However, there’s not much to say after that, at least, not in thirty minutes, so instead I’m going to share a story from Setting Tripwires for Granny and Other Tall Family Tales.

Learning to throw and missing …

This is a story about the disastrous consequences of having a sport obsessed older brother and the dangers of learning to throw, over arm. When my brother and I were little and lived in the school we used to run with the other housemasters’ kids. The amazing thing about it was that we probably had the kind of upbringing our parents, or grandparents, had rather than our contemporaries. We walked around the school, which was the size of a small village, and the adults kept an eye on us. If Mum wanted us home for tea she’d just ring round the other housemasters, starting with the most likely, to see if we were playing with their kinds and then the housemaster’s wife would come and tell us it was time for tea. This was standard procedure for all of them so we got to play alone much more than we might have done.

During this time, most of the kids I hung out with were my brother’s age so they were boys.

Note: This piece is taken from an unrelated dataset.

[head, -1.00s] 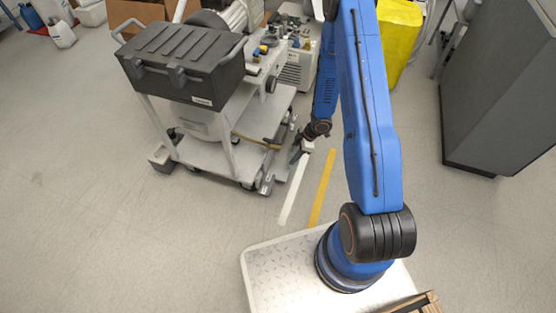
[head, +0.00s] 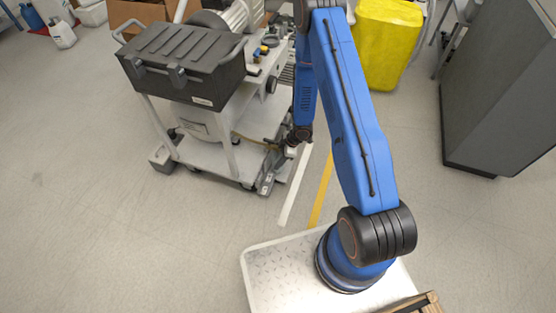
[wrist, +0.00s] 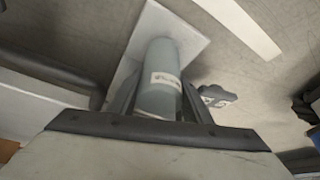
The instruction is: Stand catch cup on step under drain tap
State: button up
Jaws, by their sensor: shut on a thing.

As a result, their first priority was to teach me the most important things in life, how to kick a ball properly and how to not throw like a girl.

Actually, I used to be able to throw reasonably well but I’ve never managed to get a chuffing ball to go that far overarm, maybe it’s the bingo wings interfering with it or something, there seems to be a bit too much flexion in my arms and not enough … um … hurl. Yeh, whatever it is, they failed. My nine year old can throw as far as me. Anyway, on with the story.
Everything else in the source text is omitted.